Records from a collection:

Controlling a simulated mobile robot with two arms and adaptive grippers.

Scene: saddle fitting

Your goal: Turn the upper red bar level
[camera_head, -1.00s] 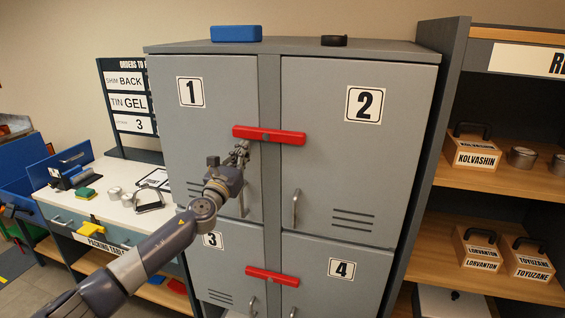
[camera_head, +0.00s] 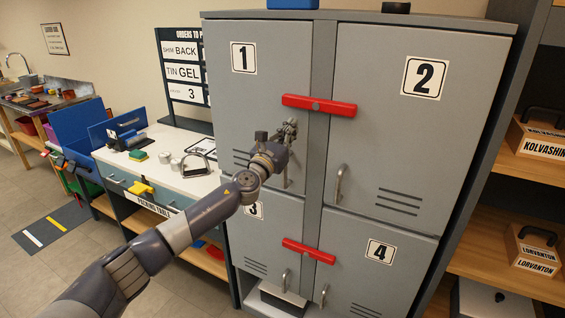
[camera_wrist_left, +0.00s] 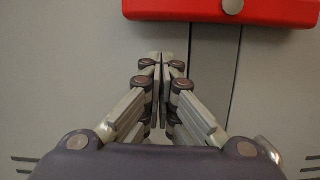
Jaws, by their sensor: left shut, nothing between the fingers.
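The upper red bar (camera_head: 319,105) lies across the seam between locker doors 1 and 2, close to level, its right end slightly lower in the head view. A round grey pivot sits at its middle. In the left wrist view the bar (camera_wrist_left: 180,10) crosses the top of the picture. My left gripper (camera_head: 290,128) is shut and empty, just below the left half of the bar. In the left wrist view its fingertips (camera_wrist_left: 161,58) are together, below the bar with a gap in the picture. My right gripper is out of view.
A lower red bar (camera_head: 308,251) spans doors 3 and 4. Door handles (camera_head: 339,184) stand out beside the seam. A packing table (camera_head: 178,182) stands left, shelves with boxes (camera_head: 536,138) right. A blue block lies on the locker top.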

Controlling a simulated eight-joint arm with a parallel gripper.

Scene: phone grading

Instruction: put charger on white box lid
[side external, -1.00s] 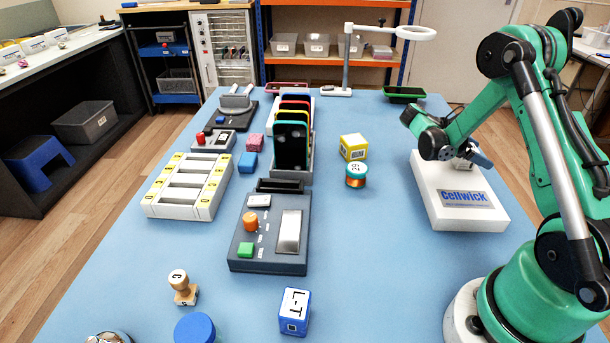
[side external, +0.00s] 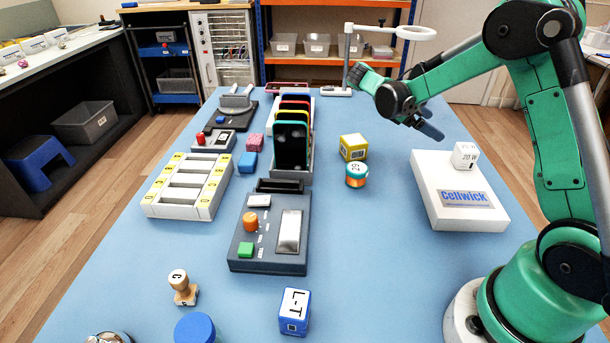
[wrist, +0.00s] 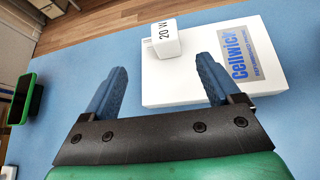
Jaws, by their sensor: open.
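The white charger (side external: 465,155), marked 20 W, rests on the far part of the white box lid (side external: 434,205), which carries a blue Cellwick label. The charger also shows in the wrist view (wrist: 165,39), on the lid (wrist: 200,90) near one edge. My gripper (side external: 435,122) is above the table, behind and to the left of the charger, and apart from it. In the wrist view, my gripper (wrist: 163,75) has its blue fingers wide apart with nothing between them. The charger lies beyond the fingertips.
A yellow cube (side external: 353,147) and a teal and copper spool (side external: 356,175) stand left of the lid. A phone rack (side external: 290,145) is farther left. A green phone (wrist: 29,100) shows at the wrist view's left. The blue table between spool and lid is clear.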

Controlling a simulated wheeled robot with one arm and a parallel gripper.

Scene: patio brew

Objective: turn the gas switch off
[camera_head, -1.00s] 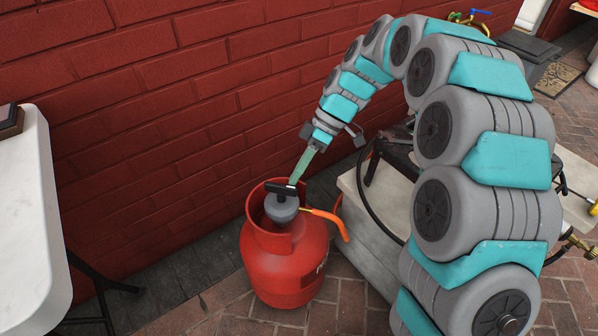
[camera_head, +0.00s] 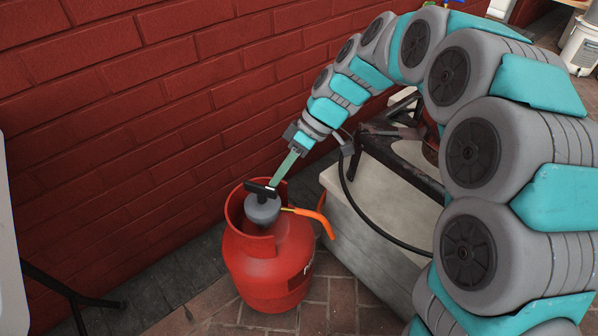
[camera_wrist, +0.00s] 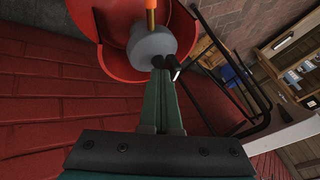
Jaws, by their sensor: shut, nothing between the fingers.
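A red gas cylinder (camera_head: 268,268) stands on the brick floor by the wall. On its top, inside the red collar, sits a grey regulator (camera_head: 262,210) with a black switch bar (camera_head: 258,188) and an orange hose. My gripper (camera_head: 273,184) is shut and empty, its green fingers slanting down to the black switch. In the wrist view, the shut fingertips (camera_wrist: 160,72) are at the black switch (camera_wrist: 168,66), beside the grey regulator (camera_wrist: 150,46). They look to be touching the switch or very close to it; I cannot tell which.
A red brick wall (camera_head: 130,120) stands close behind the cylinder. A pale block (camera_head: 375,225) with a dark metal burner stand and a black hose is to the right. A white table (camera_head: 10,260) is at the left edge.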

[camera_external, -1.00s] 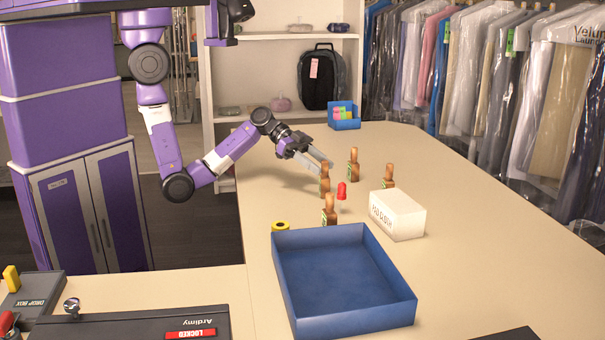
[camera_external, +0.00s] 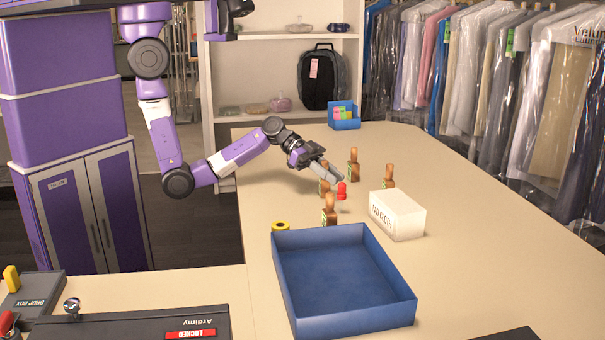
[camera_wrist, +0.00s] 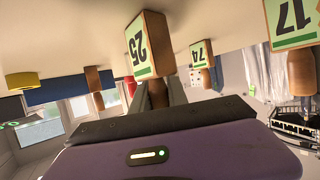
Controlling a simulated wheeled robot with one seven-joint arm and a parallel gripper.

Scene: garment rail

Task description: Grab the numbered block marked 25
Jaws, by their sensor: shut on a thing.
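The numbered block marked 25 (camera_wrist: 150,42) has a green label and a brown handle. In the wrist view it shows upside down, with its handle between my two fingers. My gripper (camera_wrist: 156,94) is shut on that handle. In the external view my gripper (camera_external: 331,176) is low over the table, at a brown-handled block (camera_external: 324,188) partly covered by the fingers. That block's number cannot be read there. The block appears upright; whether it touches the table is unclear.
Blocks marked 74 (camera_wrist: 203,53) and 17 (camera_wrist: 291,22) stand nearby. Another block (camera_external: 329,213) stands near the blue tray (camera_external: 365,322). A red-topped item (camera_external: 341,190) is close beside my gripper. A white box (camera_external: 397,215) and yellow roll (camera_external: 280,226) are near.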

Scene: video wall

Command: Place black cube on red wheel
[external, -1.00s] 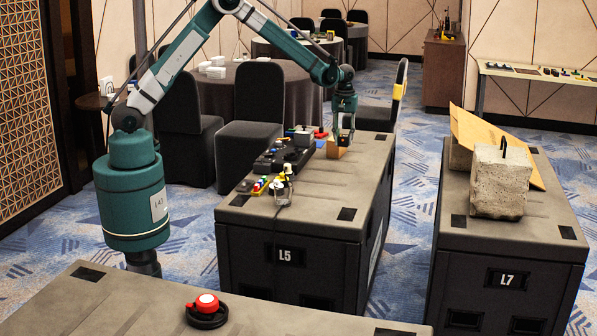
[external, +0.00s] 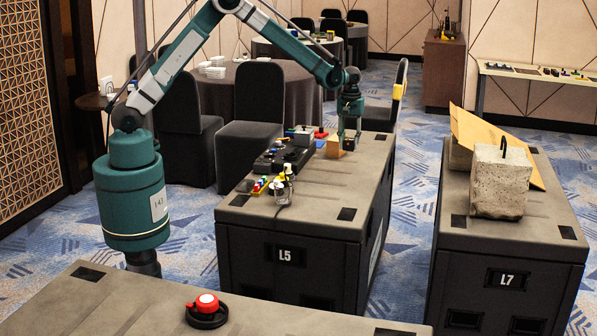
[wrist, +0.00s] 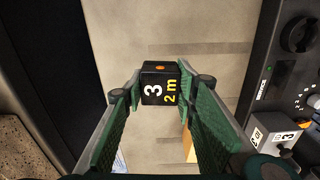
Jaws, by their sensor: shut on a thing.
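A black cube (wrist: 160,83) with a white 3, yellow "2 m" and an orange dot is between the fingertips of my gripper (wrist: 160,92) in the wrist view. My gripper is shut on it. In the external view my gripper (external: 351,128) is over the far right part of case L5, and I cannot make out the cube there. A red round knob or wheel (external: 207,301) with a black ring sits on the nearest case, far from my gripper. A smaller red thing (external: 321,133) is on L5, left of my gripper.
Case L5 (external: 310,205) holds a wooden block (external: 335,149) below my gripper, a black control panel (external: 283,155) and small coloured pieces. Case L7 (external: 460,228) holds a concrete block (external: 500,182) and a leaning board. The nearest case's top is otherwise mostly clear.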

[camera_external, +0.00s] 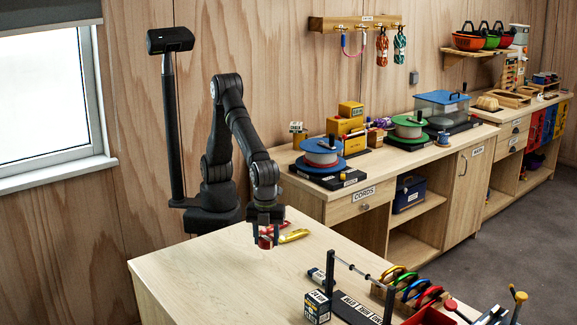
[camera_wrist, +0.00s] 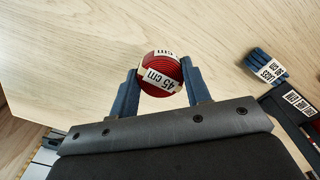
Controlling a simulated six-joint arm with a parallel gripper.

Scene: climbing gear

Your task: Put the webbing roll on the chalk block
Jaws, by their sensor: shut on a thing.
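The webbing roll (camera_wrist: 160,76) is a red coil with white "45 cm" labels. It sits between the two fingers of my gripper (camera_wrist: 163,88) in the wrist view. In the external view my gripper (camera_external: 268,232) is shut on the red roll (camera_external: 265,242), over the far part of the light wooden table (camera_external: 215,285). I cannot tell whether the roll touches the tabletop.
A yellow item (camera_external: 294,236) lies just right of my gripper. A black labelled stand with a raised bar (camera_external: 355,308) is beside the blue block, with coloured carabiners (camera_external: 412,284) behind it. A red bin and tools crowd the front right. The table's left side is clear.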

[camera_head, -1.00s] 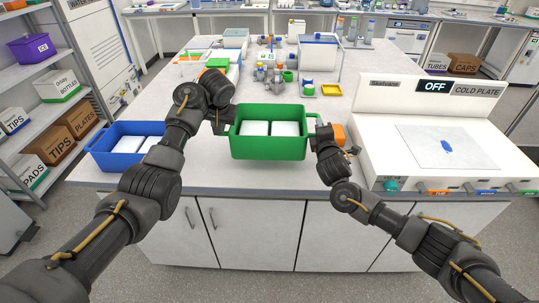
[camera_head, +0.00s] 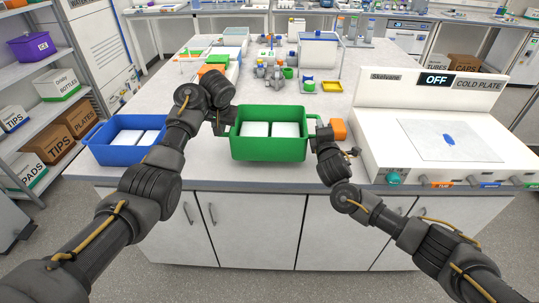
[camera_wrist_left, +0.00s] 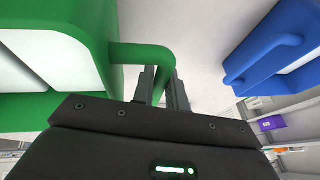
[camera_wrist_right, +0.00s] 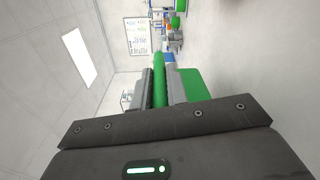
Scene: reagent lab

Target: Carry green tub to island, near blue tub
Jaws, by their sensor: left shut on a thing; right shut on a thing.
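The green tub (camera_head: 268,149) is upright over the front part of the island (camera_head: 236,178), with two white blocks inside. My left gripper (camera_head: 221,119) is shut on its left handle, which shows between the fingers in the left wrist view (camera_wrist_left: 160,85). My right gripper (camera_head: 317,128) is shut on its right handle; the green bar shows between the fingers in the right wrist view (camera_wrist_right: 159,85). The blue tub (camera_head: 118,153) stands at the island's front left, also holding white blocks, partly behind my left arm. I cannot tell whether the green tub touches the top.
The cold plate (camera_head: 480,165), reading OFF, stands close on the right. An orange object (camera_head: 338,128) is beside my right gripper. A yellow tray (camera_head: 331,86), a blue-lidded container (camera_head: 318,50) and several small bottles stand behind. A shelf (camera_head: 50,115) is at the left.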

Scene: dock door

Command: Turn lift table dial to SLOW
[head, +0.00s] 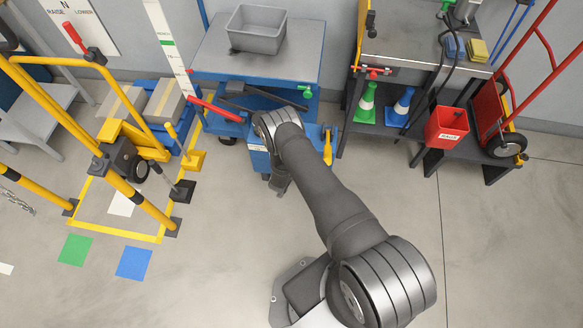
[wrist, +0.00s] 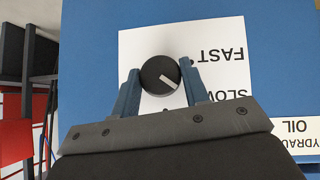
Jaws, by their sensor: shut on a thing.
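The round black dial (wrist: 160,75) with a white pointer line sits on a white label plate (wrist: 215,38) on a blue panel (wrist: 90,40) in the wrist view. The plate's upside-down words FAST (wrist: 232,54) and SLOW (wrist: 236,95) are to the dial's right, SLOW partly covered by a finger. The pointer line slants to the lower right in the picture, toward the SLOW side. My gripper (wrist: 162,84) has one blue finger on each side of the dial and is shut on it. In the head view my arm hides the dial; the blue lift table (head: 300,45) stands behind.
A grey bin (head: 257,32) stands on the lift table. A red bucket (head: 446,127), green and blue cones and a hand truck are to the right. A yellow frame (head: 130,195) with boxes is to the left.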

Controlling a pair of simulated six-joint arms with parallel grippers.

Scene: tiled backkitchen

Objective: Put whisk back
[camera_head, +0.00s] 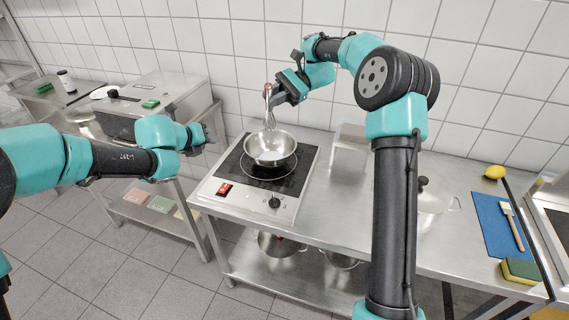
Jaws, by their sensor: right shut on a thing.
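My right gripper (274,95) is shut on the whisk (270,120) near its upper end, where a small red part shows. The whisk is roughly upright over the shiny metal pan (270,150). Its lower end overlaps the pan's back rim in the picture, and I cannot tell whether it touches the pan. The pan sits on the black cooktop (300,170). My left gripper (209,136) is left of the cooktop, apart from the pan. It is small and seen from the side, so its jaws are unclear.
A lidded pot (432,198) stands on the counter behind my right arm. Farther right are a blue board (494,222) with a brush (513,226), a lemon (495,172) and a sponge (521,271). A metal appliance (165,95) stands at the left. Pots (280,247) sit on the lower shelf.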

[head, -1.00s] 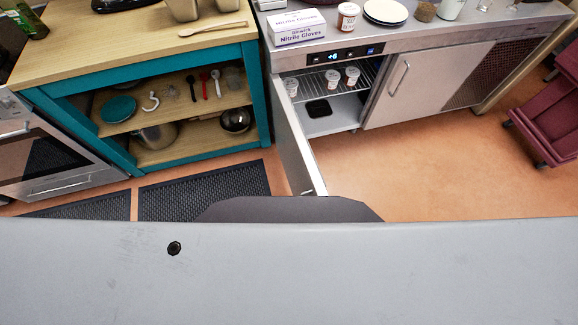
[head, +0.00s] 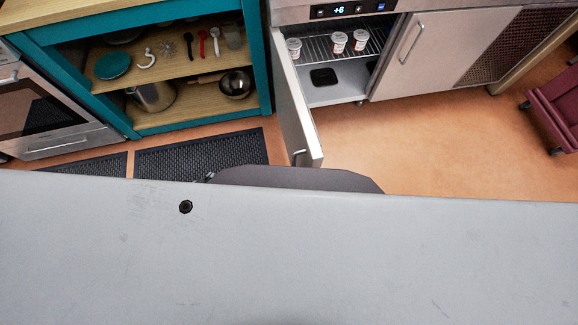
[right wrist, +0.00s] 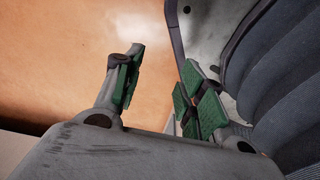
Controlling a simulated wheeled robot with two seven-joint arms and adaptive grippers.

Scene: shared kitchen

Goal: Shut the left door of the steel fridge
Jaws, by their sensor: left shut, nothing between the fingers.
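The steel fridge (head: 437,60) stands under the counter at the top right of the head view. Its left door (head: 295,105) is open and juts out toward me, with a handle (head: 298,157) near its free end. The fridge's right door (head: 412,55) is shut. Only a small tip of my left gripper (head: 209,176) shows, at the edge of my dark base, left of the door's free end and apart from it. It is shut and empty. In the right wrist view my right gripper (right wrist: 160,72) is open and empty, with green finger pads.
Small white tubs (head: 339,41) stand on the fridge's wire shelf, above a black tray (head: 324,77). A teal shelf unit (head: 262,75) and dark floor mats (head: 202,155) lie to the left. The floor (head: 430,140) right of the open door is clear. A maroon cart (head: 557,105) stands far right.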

GIVEN INSTRUCTION. Quote exactly what appears from the line containing "Jaws, by their sensor: shut, nothing" through the line containing "Task description: Grab", both included, except for the pictures, and nothing more.

SOLUTION TO THIS EXERCISE.
Jaws, by their sensor: shut, nothing between the fingers.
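A red gas cylinder (camera_head: 268,268) stands on the brick floor by the wall. On its top, inside the red collar, sits a grey regulator (camera_head: 262,210) with a black switch bar (camera_head: 258,188) and an orange hose. My gripper (camera_head: 273,184) is shut and empty, its green fingers slanting down to the black switch. In the wrist view, the shut fingertips (camera_wrist: 160,72) are at the black switch (camera_wrist: 168,66), beside the grey regulator (camera_wrist: 150,46). They look to be touching the switch or very close to it; I cannot tell which.
A red brick wall (camera_head: 130,120) stands close behind the cylinder. A pale block (camera_head: 375,225) with a dark metal burner stand and a black hose is to the right. A white table (camera_head: 10,260) is at the left edge.

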[camera_external, -1.00s] 
[camera_external, +0.00s] 
[camera_wrist, +0.00s] 
Controlling a simulated wheeled robot with one seven-joint arm and a parallel gripper.

Scene: garment rail

Task description: Grab the numbered block marked 25

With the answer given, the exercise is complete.